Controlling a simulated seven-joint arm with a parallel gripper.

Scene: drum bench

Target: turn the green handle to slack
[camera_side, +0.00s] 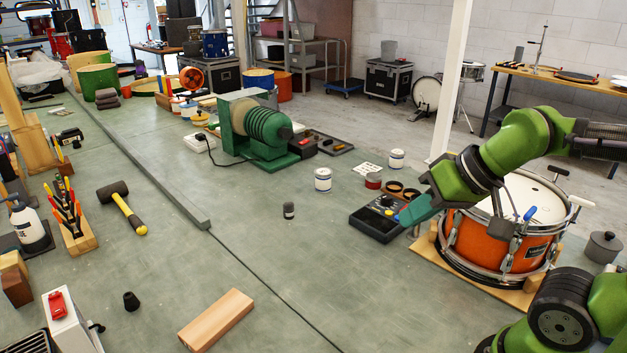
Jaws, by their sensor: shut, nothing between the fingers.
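An orange drum (476,232) with a white head and metal rims stands on a wooden base (447,262) at the right. A blue handle (530,213) stands up at its near rim. A black handle (558,171) is at the far rim and a pale one (582,202) at the right. I cannot make out a green handle; my arm covers the drum's left and far-left rim. My gripper (505,230), grey and small in view, points down at the drum's near rim, just left of the blue handle. It is shut and empty; contact cannot be told.
A dark device with a screen (377,222) lies left of the drum. A lidded grey pot (603,246) stands to its right. White cans (323,180), a green machine (255,130) and a mallet (122,207) are farther left. The middle bench is mostly clear.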

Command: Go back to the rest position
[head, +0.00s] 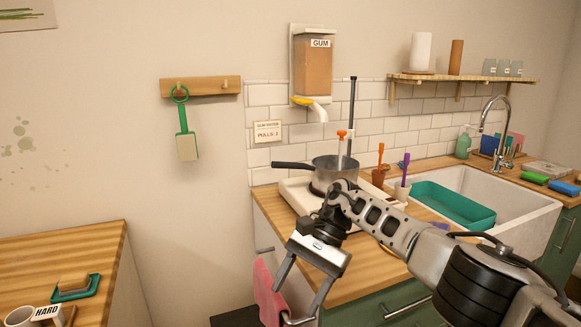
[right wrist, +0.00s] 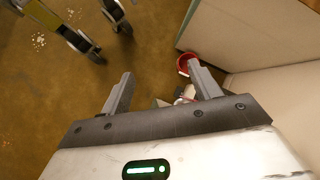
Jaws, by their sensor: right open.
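My right arm comes in from the lower right in the head view. Its gripper (head: 292,296) hangs in front of the wooden counter (head: 357,279), with its fingers pointing down and spread apart. My left gripper is not in the head view.
A grey pot (head: 330,174) stands on a white hob, its handle pointing left, below the gum dispenser (head: 313,68). A sink (head: 520,225) with a teal tub (head: 452,205) is at the right. A second wooden counter (head: 60,250) is at the left. A red bucket (right wrist: 186,62) is on the floor.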

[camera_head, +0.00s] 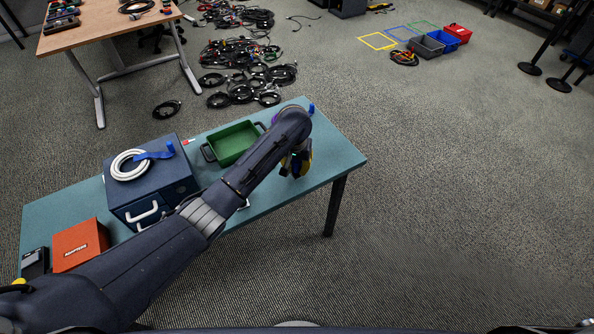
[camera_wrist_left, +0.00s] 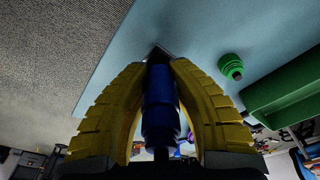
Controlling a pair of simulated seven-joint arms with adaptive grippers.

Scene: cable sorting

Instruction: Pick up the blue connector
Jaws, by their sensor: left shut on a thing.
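The blue connector (camera_wrist_left: 160,108) is between the yellow fingers of my left gripper (camera_wrist_left: 166,62) in the left wrist view. The fingers are shut on it from both sides, and its dark end points toward the teal tabletop. In the head view my left gripper (camera_head: 296,165) is over the right part of the teal table, and my forearm hides most of what it holds. My right gripper is not in view.
The table (camera_head: 343,158) carries a green tray (camera_head: 233,143), a dark blue case (camera_head: 152,188) with a white cable coil (camera_head: 124,165) on top, and an orange box (camera_head: 82,246). A green connector (camera_wrist_left: 230,67) lies near the gripper. A small blue object (camera_head: 311,108) is at the far edge.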

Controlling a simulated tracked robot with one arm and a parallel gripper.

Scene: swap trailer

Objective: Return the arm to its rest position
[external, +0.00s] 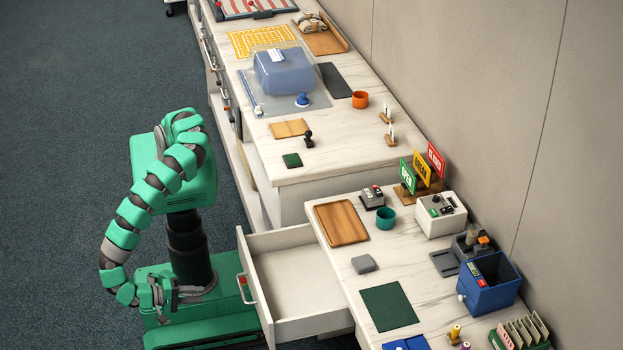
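My green arm is folded down on the left side of my body in the external view. My gripper (160,297) hangs low over my green tracked base, left of the open drawer (285,258). It is small and partly dark here, so I cannot tell whether its fingers are open or shut. I see nothing clearly held in it. The drawer is pulled out of the near white counter toward my base, and the part of its inside that shows looks empty.
The near counter holds a wooden tray (341,223), a teal cup (385,218), a green mat (389,307) and a blue bin (488,283). The far counter carries a clear blue box (284,72) and an orange cup (360,99). Dark carpet (60,150) is free at left.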

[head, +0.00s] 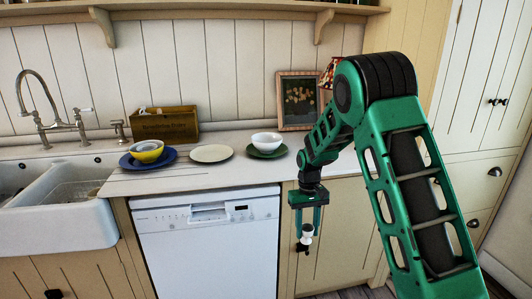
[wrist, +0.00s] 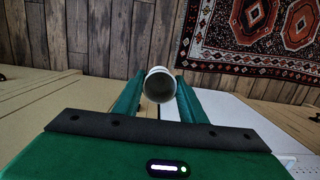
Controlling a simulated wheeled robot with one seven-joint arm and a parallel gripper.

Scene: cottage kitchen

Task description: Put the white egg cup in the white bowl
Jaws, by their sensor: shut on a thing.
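My gripper (head: 306,228) hangs in front of the cabinet below the counter, fingers pointing down. It is shut on the white egg cup (head: 307,231), which sits between the fingertips below counter height. In the wrist view the egg cup (wrist: 159,86) shows its open round mouth toward the camera, between the two green fingers of my gripper (wrist: 158,92). The white bowl (head: 266,140) stands on a green plate (head: 267,152) on the counter, up and left of my gripper. The inside of the bowl is hard to see from here.
A white plate (head: 211,153) lies left of the bowl. A yellow bowl (head: 147,150) stands on a blue plate (head: 163,163). A wooden box (head: 165,125) and a framed picture (head: 299,99) stand at the wall. The counter's front edge (head: 230,183) lies above my gripper, with a dishwasher (head: 210,250) below.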

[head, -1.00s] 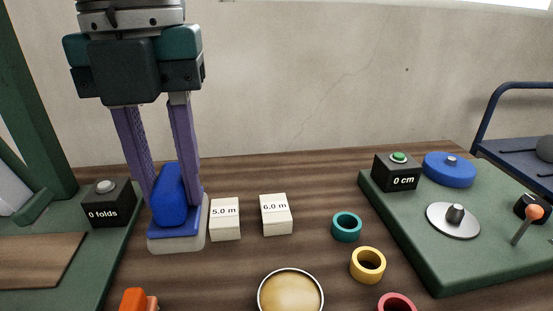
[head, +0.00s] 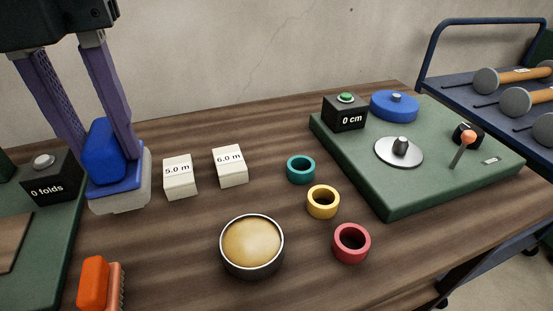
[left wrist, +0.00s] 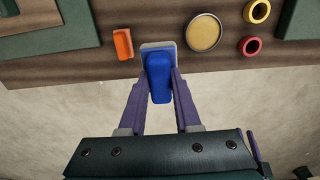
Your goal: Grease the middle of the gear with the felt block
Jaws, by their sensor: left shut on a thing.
:::::
Exercise prompt. Copy out the records above in full, exactly as written, but not the pictures.

Solution below.
Controlling a simulated seven-joint arm with a parallel gripper.

Scene: drum bench

Target: turn the green handle to slack
[camera_side, +0.00s] 
Jaws, by their sensor: shut, nothing between the fingers.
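An orange drum (476,232) with a white head and metal rims stands on a wooden base (447,262) at the right. A blue handle (530,213) stands up at its near rim. A black handle (558,171) is at the far rim and a pale one (582,202) at the right. I cannot make out a green handle; my arm covers the drum's left and far-left rim. My gripper (505,230), grey and small in view, points down at the drum's near rim, just left of the blue handle. It is shut and empty; contact cannot be told.
A dark device with a screen (377,222) lies left of the drum. A lidded grey pot (603,246) stands to its right. White cans (323,180), a green machine (255,130) and a mallet (122,207) are farther left. The middle bench is mostly clear.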

Command: Go back to the rest position
[head, +0.00s] 
[right wrist, +0.00s] 
Jaws, by their sensor: right open.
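My right arm comes in from the lower right in the head view. Its gripper (head: 292,296) hangs in front of the wooden counter (head: 357,279), with its fingers pointing down and spread apart. My left gripper is not in the head view.
A grey pot (head: 330,174) stands on a white hob, its handle pointing left, below the gum dispenser (head: 313,68). A sink (head: 520,225) with a teal tub (head: 452,205) is at the right. A second wooden counter (head: 60,250) is at the left. A red bucket (right wrist: 186,62) is on the floor.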

[camera_head, +0.00s] 
[camera_wrist_left, +0.00s] 
Controlling a pair of simulated seven-joint arms with adaptive grippers.

Scene: cable sorting

Instruction: Pick up the blue connector
Jaws, by their sensor: left shut on a thing.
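The blue connector (camera_wrist_left: 160,108) is between the yellow fingers of my left gripper (camera_wrist_left: 166,62) in the left wrist view. The fingers are shut on it from both sides, and its dark end points toward the teal tabletop. In the head view my left gripper (camera_head: 296,165) is over the right part of the teal table, and my forearm hides most of what it holds. My right gripper is not in view.
The table (camera_head: 343,158) carries a green tray (camera_head: 233,143), a dark blue case (camera_head: 152,188) with a white cable coil (camera_head: 124,165) on top, and an orange box (camera_head: 82,246). A green connector (camera_wrist_left: 230,67) lies near the gripper. A small blue object (camera_head: 311,108) is at the far edge.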

Controlling a simulated tracked robot with one arm and a parallel gripper.

Scene: swap trailer

Objective: Return the arm to its rest position
[external, +0.00s] 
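My green arm is folded down on the left side of my body in the external view. My gripper (160,297) hangs low over my green tracked base, left of the open drawer (285,258). It is small and partly dark here, so I cannot tell whether its fingers are open or shut. I see nothing clearly held in it. The drawer is pulled out of the near white counter toward my base, and the part of its inside that shows looks empty.
The near counter holds a wooden tray (341,223), a teal cup (385,218), a green mat (389,307) and a blue bin (488,283). The far counter carries a clear blue box (284,72) and an orange cup (360,99). Dark carpet (60,150) is free at left.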

[head, +0.00s] 
[wrist, +0.00s] 
Controlling a simulated wheeled robot with one seven-joint arm and a parallel gripper.

Scene: cottage kitchen

Task description: Put the white egg cup in the white bowl
Jaws, by their sensor: shut on a thing.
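My gripper (head: 306,228) hangs in front of the cabinet below the counter, fingers pointing down. It is shut on the white egg cup (head: 307,231), which sits between the fingertips below counter height. In the wrist view the egg cup (wrist: 159,86) shows its open round mouth toward the camera, between the two green fingers of my gripper (wrist: 158,92). The white bowl (head: 266,140) stands on a green plate (head: 267,152) on the counter, up and left of my gripper. The inside of the bowl is hard to see from here.
A white plate (head: 211,153) lies left of the bowl. A yellow bowl (head: 147,150) stands on a blue plate (head: 163,163). A wooden box (head: 165,125) and a framed picture (head: 299,99) stand at the wall. The counter's front edge (head: 230,183) lies above my gripper, with a dishwasher (head: 210,250) below.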

[head, -1.00s] 
[head, +0.00s] 
[left wrist, +0.00s] 
Your goal: Grease the middle of the gear with the felt block
Jaws, by their sensor: left shut on a thing.

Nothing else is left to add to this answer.